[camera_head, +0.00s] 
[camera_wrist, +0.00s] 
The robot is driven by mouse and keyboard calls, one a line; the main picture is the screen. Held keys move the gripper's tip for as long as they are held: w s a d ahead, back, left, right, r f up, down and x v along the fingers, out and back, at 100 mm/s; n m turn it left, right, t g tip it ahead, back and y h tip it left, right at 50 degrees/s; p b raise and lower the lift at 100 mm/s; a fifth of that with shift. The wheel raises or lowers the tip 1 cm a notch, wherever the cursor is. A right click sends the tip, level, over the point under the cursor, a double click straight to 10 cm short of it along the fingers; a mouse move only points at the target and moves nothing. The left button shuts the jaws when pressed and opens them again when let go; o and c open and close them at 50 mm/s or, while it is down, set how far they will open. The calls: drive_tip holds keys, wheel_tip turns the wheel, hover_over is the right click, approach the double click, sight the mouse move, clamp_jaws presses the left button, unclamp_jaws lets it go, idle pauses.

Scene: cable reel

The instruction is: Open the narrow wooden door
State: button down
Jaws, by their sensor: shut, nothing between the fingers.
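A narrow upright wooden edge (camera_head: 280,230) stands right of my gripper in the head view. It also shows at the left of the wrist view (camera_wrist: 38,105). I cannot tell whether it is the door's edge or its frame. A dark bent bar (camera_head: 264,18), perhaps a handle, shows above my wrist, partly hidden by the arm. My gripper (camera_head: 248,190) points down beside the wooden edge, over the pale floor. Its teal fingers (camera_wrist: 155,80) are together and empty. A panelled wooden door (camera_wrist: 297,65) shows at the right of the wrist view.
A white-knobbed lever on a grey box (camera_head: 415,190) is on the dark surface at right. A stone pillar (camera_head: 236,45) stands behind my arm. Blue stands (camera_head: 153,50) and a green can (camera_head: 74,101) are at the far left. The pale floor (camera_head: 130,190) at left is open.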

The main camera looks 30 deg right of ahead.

(Aim of the task):
Transcribe the lines beginning at the one that contains "The instruction is: Open" and ending at the one that contains "State: button down", with nothing added or left out.

(Result for this exercise):
The instruction is: Open the narrow wooden door
State: button down

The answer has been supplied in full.